DAVOS, Switzerland (AP) -- One economic expert at Davos says there's no rest for the weary: governments must not back off from making unpopular reforms that will help their economies grow faster.
Angel Gurria, secretary-general of the Organization for Economic Cooperation and Development, says "we have to keep fighting, keep pedaling" to improve educational opportunities, labor laws and tax codes to promote long-term growth.
Central banks already have cut interest rates as much as they can and governments can't afford more stimulus spending as they try to reduce debts, Gurria told The Associated Press on Saturday at the World Economic Forum in Davos, Switzerland.
He said the key now was to focus on structural reforms that will make countries' economies and labor markets more competitive.
"This incipient, hesitant recovery needs to be consolidated," Gurria said. "We ran out of room on the monetary side, we've run out of room on the fiscal policy side, so what you need is to go structural. "
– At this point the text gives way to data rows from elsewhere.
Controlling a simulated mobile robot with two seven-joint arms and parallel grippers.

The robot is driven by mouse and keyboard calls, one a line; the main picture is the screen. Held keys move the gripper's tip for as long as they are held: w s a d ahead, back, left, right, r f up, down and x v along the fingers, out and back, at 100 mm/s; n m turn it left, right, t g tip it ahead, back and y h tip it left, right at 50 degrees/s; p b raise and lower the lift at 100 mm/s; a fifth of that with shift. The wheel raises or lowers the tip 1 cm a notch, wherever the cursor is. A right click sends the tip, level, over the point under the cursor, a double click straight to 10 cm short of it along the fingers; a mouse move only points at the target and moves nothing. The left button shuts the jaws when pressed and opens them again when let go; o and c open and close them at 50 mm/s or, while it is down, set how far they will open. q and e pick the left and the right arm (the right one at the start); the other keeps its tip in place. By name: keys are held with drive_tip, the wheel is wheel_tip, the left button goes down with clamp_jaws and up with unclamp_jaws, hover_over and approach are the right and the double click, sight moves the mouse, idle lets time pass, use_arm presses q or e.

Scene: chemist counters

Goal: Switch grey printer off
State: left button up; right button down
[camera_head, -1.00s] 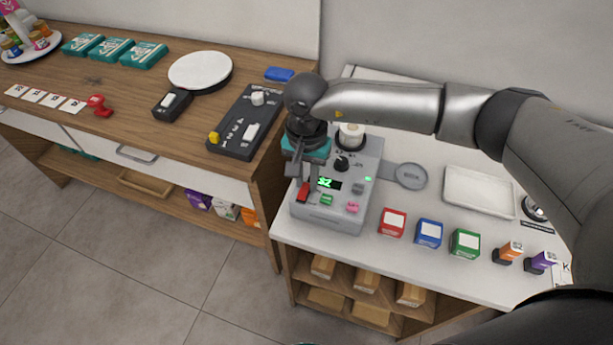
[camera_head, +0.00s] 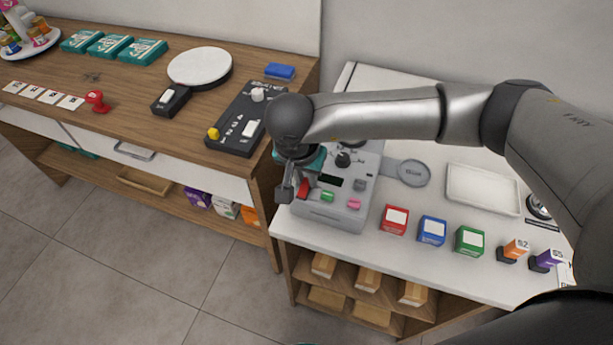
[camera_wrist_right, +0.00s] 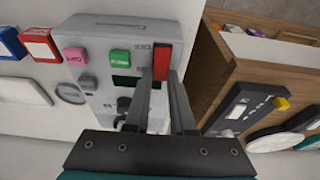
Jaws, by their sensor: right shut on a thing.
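The grey printer (camera_head: 335,213) stands at the left end of the white counter, its small display (camera_head: 330,182) dark. It has a red switch (camera_head: 304,187), a green button (camera_head: 327,196), a pink button (camera_head: 354,204) and a black knob (camera_head: 343,160). My right gripper (camera_head: 291,190) is at the printer's left side, its fingers shut on the red switch. In the right wrist view the fingers (camera_wrist_right: 160,76) lie on either side of the lower end of the red switch (camera_wrist_right: 161,58). My arm hides the printer's back part. My left gripper is not in view.
A black control panel (camera_head: 232,135) lies on the wooden counter (camera_head: 130,100) to the left, close to the gripper. Red (camera_head: 395,219), blue (camera_head: 432,231) and green (camera_head: 469,241) boxes stand right of the printer. A white tray (camera_head: 483,189) lies behind them.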

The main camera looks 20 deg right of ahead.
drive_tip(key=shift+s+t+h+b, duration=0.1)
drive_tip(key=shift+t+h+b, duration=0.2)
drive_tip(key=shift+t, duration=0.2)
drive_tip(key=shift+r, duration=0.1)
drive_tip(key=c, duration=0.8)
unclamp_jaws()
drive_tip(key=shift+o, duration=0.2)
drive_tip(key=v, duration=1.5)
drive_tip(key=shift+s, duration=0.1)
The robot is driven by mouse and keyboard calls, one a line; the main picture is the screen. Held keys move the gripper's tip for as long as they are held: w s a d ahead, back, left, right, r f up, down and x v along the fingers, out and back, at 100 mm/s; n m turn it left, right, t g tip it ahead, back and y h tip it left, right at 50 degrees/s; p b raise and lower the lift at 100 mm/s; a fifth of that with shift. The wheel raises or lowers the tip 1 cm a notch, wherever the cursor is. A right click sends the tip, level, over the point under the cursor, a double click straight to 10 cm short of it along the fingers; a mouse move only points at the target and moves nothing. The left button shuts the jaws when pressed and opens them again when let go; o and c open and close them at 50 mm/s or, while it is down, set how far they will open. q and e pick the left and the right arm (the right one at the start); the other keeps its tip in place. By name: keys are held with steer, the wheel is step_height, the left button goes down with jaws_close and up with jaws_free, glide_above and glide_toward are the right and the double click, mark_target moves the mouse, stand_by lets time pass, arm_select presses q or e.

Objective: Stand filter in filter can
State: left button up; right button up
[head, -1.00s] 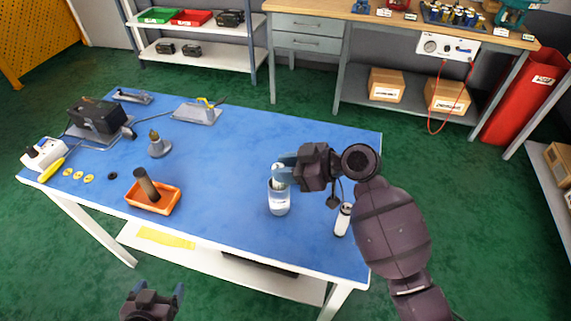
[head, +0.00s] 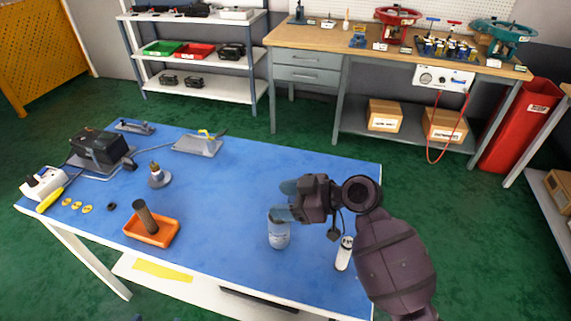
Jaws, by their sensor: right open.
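The filter can (head: 279,238), a translucent pale-blue cylinder with a whitish lower part, stands upright on the blue table near its front edge. My right gripper (head: 285,201) is just above the can's mouth, its blue-grey fingers spread apart with nothing seen between them. The lower finger covers part of the rim. The white filter is not clearly seen; the can's inside is mostly hidden, so I cannot tell how it stands there. My left gripper is not in view.
A white cylinder with a dark mark (head: 344,254) stands right of the can, below my right wrist. An orange tray (head: 150,238) holds a dark brown cylinder (head: 145,217). A cone-shaped metal part (head: 158,178) stands behind it. The table's middle is clear (head: 220,200).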

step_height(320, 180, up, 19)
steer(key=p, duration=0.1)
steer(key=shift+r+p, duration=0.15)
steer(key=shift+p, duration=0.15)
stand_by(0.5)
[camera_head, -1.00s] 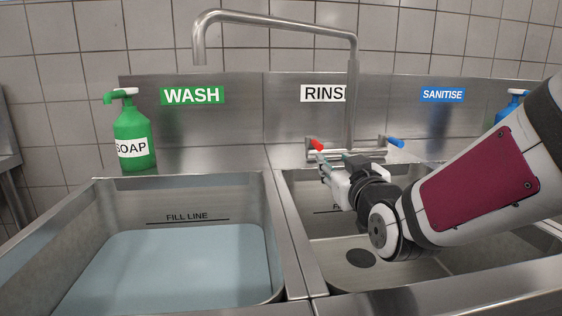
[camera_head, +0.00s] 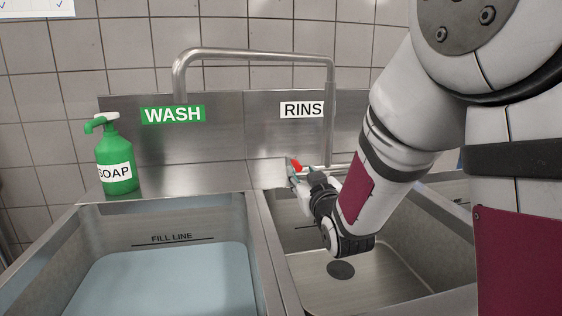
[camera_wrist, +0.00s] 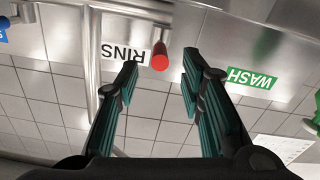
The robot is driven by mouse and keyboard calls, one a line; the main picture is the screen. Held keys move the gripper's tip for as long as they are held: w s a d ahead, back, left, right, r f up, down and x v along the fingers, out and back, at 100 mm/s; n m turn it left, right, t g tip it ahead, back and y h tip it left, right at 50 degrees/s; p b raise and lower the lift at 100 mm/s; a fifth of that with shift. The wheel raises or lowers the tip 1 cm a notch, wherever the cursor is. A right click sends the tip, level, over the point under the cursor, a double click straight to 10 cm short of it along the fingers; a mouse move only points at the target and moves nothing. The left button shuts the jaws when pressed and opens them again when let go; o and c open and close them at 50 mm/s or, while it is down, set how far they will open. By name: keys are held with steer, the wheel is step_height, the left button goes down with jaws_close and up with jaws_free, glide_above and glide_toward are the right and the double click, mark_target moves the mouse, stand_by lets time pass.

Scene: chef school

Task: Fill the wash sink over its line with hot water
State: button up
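The wash sink (camera_head: 262,262) is at the lower left in the head view. It holds pale blue water (camera_head: 165,280), with its surface below the black fill line (camera_head: 172,241). The metal tap (camera_head: 255,55) has its spout end above the wash sink side, and no stream shows. The red tap lever (camera_head: 297,165) is at the tap's base, left of the upright pipe. It also shows in the wrist view (camera_wrist: 160,55), just beyond and between my fingertips. My gripper (camera_wrist: 159,78) is open and empty. In the head view my gripper (camera_head: 294,176) is close to the red lever; contact is unclear.
A green soap bottle (camera_head: 117,165) stands on the back left ledge. The rinse sink (camera_head: 385,270) lies under my arm, with a dark drain (camera_head: 341,270). The steel backsplash (camera_head: 220,150) rises behind the tap. My arm covers the right side, hiding the blue lever.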

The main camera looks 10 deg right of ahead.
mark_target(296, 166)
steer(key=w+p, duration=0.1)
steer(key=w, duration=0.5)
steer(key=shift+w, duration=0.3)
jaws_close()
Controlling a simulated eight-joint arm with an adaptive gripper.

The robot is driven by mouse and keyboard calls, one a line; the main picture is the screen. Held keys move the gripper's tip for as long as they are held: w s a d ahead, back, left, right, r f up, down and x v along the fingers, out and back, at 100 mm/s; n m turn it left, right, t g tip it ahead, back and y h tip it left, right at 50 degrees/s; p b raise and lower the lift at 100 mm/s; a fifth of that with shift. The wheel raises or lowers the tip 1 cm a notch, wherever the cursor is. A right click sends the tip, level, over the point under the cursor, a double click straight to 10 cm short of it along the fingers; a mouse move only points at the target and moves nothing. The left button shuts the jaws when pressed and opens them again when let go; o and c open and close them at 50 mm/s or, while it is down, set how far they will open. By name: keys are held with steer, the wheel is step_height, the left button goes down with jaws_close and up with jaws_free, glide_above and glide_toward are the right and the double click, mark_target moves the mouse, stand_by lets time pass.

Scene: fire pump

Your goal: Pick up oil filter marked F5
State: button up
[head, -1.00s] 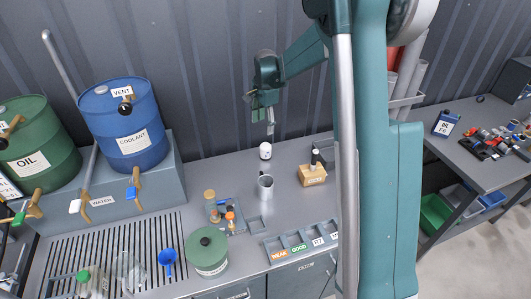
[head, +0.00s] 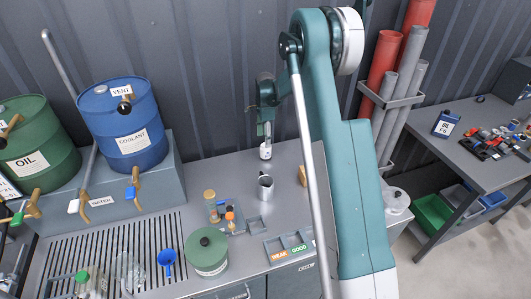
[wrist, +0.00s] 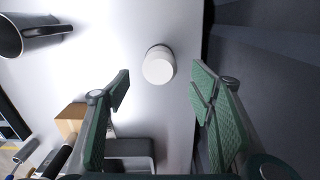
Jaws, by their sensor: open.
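A small white cylinder (head: 265,152), which looks like the oil filter, stands upright at the back of the workbench; its mark is too small to read. In the wrist view its round white top (wrist: 158,68) shows between and slightly beyond the fingertips. My gripper (head: 265,136) points down directly above it in the head view, partly covering its top. In the wrist view the gripper (wrist: 160,90) is open, with one green-padded finger on each side and nothing held.
A metal mug (head: 265,188) stands in front of the cylinder and also shows in the wrist view (wrist: 30,38). A wooden block (wrist: 72,120) stands nearby, partly hidden behind my arm in the head view. The bench's back edge and corrugated wall are close behind.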

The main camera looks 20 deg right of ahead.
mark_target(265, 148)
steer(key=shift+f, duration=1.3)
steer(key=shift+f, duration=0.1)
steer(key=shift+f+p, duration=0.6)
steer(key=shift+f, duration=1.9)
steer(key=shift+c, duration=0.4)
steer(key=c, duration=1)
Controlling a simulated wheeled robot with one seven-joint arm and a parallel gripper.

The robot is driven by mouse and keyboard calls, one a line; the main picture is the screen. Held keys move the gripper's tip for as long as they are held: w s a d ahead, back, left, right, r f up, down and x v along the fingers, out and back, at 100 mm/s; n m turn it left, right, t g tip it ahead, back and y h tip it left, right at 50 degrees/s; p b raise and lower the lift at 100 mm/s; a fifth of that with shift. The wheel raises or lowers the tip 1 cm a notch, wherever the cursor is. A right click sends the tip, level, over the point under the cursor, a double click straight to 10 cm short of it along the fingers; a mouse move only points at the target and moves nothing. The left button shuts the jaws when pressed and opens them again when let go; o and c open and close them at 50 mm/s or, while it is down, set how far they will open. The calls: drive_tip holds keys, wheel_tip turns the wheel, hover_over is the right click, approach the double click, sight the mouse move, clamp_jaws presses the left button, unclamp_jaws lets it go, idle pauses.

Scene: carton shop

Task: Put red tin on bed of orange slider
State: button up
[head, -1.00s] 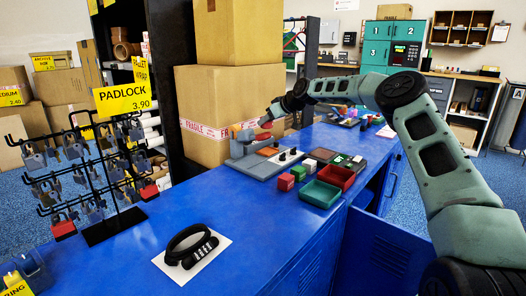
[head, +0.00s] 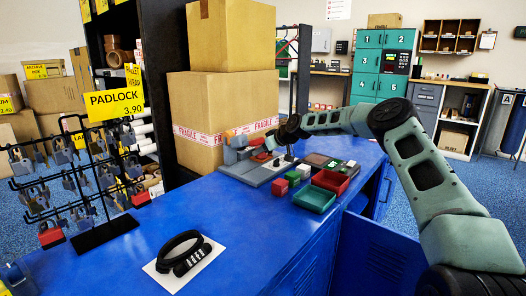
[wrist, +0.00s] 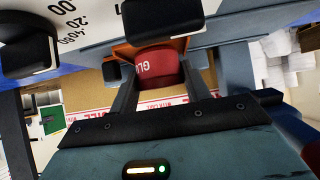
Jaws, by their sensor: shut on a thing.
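The red tin (wrist: 157,66), with white letters "GL" showing, is between the two fingers of my gripper (wrist: 158,82) in the wrist view. The fingers are shut on it. The orange slider bed (wrist: 124,48) shows right behind and around the tin; I cannot tell whether the two touch. In the head view my gripper (head: 276,140) is low over the grey device (head: 250,172) on the blue counter.
Dark knobs (wrist: 165,15) stand close to the tin in the wrist view. Green (head: 314,199) and red (head: 330,181) trays and small blocks (head: 280,187) sit right of the device. Cartons (head: 222,110) stand behind it. The front counter is clear around a black lock (head: 187,252).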

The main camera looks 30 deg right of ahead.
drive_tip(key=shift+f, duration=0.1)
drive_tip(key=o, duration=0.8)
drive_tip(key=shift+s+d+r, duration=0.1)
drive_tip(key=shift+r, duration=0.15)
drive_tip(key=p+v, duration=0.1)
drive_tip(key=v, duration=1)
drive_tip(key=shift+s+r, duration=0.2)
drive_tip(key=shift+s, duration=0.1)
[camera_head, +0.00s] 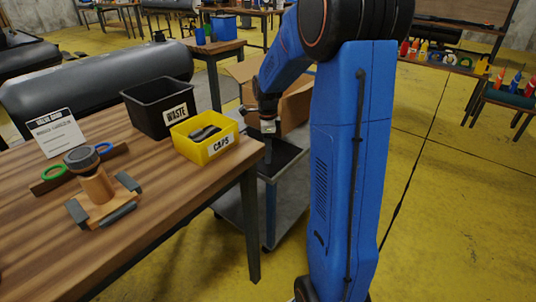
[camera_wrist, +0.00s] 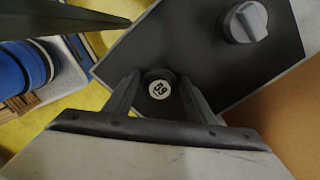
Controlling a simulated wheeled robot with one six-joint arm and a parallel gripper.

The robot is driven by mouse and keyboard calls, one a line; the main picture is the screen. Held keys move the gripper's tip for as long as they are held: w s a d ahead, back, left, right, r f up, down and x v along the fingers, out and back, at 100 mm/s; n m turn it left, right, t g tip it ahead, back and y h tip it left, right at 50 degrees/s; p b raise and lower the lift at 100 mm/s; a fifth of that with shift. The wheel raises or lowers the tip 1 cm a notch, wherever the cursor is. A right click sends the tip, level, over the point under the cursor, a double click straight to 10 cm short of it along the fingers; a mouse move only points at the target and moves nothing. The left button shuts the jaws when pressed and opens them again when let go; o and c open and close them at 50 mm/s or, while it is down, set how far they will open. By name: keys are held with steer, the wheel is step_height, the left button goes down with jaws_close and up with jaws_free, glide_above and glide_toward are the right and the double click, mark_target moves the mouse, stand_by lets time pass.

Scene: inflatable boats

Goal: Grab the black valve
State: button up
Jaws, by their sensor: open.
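My gripper (camera_head: 268,127) points down over the cart beside the table, above a dark bin (camera_head: 285,157). A second, grey valve (camera_wrist: 243,22) with a raised knob lies farther up in the same dark bin. The bin's contents are hidden in the head view.
A cardboard box (camera_head: 295,108) stands close behind my gripper. On the table (camera_head: 60,262) are a yellow CAPS bin (camera_head: 211,147), a black WASTE bin (camera_head: 148,117) and a wooden stand (camera_head: 97,187) with a dark round top.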

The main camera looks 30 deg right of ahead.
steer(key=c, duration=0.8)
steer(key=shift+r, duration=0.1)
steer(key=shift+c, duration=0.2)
"You need to go for education, for innovation, for more competition, for tax structures that are conducive to investments and job creation, you need to go for flexibility in the labor markets, for flexibility in the product markets," he said. "These are the things that are going to keep you going long term."
The OECD is a group of 34 countries that seeks to promote global economic development. It is mostly made up of advanced economies such as the U.S., Britain, Germany and Japan, but also includes emerging economies like Chile, Mexico and Turkey.